• [Goal]: Quote each line of the material verbatim, without the pictures.

• [Data lines]:
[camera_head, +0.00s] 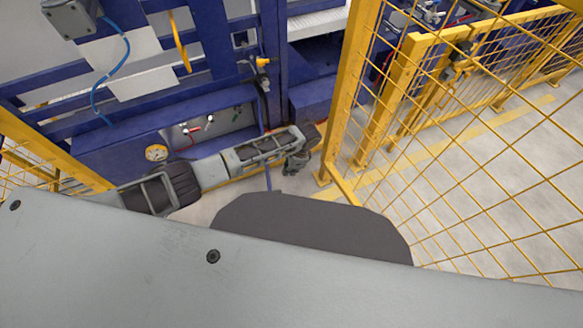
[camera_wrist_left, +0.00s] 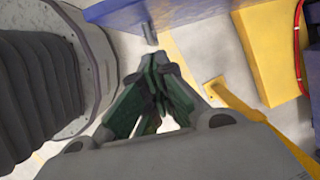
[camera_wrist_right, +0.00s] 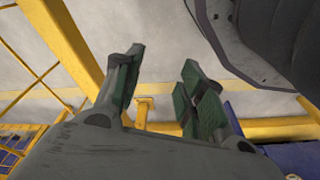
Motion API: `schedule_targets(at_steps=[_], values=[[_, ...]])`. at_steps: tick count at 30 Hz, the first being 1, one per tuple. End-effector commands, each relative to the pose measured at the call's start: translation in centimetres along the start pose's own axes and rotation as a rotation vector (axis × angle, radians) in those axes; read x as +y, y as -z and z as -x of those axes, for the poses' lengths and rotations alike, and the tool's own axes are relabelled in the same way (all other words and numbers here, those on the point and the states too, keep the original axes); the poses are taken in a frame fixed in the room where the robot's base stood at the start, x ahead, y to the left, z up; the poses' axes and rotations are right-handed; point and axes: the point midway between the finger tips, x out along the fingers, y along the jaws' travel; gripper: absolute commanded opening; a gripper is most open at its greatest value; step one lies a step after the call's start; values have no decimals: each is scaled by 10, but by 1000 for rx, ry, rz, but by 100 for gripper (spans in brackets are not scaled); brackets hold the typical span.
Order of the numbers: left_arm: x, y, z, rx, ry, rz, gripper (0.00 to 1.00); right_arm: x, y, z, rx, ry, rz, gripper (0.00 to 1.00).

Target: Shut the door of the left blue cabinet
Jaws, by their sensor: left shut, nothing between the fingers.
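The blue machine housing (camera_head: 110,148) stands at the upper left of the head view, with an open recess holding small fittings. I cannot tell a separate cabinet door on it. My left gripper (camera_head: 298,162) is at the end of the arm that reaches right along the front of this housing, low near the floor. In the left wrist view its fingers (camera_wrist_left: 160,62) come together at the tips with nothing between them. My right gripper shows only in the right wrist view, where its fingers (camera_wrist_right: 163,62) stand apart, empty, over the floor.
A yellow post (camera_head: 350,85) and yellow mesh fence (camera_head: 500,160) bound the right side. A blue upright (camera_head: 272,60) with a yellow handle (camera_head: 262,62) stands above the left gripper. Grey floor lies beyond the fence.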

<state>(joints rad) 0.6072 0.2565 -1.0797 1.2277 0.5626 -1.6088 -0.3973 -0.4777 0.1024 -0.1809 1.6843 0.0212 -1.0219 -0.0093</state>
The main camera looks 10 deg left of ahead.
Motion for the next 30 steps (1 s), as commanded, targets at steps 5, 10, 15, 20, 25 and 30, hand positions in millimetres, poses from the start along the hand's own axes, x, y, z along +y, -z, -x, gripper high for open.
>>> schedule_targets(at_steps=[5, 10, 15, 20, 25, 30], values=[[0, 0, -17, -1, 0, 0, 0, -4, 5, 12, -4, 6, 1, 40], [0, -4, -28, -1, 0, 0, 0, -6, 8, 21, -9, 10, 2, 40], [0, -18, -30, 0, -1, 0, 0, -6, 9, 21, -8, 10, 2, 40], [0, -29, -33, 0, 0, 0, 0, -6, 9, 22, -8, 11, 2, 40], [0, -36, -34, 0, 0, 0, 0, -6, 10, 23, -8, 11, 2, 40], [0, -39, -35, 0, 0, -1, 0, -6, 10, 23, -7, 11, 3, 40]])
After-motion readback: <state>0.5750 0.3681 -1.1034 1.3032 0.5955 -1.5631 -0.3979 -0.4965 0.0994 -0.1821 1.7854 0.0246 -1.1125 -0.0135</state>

• [Task result]:
[camera_head, +0.00s] 
[camera_wrist_left, +0.00s] 
[camera_wrist_right, +0.00s] 
Motion API: `schedule_targets(at_steps=[_], values=[[_, ...]])`. at_steps: tick count at 30 Hz, the first being 1, one per tuple. End-effector commands, each relative to the pose measured at the call's start: translation in centimetres along the start pose's own axes and rotation as a rotation vector (axis × angle, radians) in those axes; read x as +y, y as -z and z as -x of those axes, for the poses' lengths and rotations alike, and the tool's own axes are relabelled in the same way (all other words and numbers here, those on the point and the states too, keep the original axes); the poses are taken in a frame fixed in the room where the robot's base stood at the start, x ahead, y to the left, z up; the poses' axes and rotations are right-handed; point and axes: the point midway between the finger tips, x out along the fingers, y along the jaws' travel; gripper: absolute commanded opening; a gripper is most open at its greatest value; step one lies a step after the call's start; values have no decimals: each is scaled by 10, but by 1000 for rx, ry, rz, but by 100 for gripper (spans in brackets are not scaled); brackets hold the typical span.
Order of the numbers: left_arm: x, y, z, rx, ry, rz, gripper (0.00 to 1.00); right_arm: x, y, z, rx, ry, rz, gripper (0.00 to 1.00).

Target: Shut the door of the left blue cabinet
Jaws, by their sensor: left shut, nothing between the fingers.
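The blue machine housing (camera_head: 110,148) stands at the upper left of the head view, with an open recess holding small fittings. I cannot tell a separate cabinet door on it. My left gripper (camera_head: 298,162) is at the end of the arm that reaches right along the front of this housing, low near the floor. In the left wrist view its fingers (camera_wrist_left: 160,62) come together at the tips with nothing between them. My right gripper shows only in the right wrist view, where its fingers (camera_wrist_right: 163,62) stand apart, empty, over the floor.
A yellow post (camera_head: 350,85) and yellow mesh fence (camera_head: 500,160) bound the right side. A blue upright (camera_head: 272,60) with a yellow handle (camera_head: 262,62) stands above the left gripper. Grey floor lies beyond the fence.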

<state>(joints rad) 0.6072 0.2565 -1.0797 1.2277 0.5626 -1.6088 -0.3973 -0.4777 0.1024 -0.1809 1.6843 0.0212 -1.0219 -0.0093</state>
The main camera looks 10 deg left of ahead.
Motion for the next 30 steps (1 s), as commanded, targets at steps 5, 10, 15, 20, 25 and 30, hand positions in millimetres, poses from the start along the hand's own axes, x, y, z along +y, -z, -x, gripper high for open.
>>> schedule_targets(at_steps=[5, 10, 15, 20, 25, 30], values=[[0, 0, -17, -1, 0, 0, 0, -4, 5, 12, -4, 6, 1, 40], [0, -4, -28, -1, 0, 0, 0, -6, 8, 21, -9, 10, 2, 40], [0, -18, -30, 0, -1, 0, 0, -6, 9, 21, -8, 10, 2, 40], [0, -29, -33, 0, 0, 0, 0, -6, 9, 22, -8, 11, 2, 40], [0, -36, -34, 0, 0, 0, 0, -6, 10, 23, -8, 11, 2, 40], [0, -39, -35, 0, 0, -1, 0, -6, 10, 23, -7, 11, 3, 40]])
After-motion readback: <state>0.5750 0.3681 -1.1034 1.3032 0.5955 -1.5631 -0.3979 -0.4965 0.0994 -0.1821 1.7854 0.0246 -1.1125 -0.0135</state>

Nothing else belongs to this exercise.